[Robot state and action records]
-- START --
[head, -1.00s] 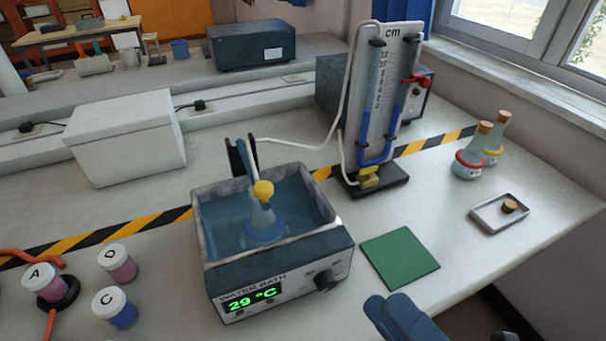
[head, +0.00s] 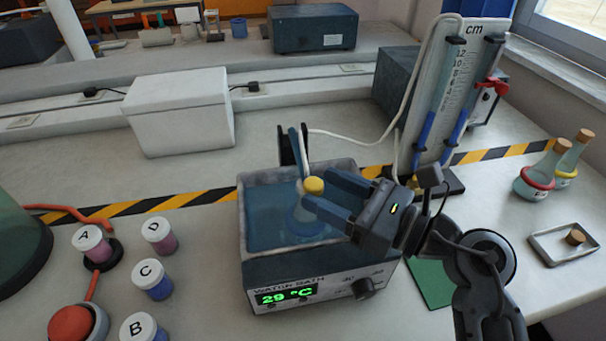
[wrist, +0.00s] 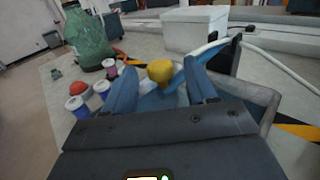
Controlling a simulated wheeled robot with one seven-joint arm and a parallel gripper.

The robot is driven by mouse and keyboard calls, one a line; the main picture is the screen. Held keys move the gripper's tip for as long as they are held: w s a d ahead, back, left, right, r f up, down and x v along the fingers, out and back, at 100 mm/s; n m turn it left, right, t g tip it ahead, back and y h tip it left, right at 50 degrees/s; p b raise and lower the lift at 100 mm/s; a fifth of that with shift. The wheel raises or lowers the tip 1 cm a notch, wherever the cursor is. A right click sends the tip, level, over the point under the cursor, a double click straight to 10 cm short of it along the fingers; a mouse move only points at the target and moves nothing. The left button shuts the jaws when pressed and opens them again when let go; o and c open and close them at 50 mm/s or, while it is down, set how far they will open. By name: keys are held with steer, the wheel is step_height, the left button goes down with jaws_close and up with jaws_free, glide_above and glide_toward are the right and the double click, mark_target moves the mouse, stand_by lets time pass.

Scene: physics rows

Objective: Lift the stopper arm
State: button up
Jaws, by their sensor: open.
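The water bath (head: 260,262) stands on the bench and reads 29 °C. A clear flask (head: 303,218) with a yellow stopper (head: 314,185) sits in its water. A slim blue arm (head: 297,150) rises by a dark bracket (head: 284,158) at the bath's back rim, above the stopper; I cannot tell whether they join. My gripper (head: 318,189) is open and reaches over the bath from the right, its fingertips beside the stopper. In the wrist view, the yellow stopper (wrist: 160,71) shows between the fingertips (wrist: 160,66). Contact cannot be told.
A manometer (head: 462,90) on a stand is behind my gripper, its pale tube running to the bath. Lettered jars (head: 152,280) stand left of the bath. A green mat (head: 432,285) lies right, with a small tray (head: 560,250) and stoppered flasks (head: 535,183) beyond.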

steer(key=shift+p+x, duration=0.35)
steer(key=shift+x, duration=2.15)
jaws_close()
-- END --
-- START --
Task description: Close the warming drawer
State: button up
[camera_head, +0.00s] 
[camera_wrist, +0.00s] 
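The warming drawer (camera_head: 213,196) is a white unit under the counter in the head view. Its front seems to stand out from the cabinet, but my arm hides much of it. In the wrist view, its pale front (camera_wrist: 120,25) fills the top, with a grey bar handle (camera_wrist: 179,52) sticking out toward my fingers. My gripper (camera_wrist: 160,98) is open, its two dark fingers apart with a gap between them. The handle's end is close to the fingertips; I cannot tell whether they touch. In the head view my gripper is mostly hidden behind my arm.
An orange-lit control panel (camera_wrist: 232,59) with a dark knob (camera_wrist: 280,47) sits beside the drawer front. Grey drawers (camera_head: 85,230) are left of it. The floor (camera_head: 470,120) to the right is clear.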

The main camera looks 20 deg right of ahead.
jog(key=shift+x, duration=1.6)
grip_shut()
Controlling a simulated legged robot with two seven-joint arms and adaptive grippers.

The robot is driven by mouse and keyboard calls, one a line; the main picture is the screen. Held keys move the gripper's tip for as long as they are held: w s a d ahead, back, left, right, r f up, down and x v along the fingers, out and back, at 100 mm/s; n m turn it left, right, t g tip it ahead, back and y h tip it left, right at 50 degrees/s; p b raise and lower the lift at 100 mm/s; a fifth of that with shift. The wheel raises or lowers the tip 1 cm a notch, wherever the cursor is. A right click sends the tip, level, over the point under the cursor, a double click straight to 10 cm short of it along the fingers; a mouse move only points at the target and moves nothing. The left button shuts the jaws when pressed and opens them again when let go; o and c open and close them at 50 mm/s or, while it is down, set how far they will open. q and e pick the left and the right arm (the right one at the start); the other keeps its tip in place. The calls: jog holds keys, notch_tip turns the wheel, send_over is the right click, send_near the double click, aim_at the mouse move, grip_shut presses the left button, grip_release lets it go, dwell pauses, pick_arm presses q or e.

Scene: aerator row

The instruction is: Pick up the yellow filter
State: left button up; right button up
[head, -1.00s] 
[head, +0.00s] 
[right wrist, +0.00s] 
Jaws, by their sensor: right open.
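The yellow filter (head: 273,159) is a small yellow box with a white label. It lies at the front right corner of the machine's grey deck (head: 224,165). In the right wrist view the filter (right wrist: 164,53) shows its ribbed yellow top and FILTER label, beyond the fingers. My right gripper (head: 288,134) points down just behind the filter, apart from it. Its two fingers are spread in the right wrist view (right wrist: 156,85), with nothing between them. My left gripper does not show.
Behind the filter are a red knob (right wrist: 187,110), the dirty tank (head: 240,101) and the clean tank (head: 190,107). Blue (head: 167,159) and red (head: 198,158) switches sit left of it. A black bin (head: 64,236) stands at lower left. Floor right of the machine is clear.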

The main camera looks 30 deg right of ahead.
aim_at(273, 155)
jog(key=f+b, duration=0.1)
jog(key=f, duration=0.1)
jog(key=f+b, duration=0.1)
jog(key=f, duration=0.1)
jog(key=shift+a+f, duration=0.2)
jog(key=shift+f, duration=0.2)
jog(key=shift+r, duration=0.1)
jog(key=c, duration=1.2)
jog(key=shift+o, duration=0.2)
-- END --
Pick out and copy the lines of the entries that hold the string "Controlling".

Controlling a simulated wheeled robot with one seven-joint arm and a parallel gripper.
Controlling a simulated legged robot with two seven-joint arms and adaptive grippers.

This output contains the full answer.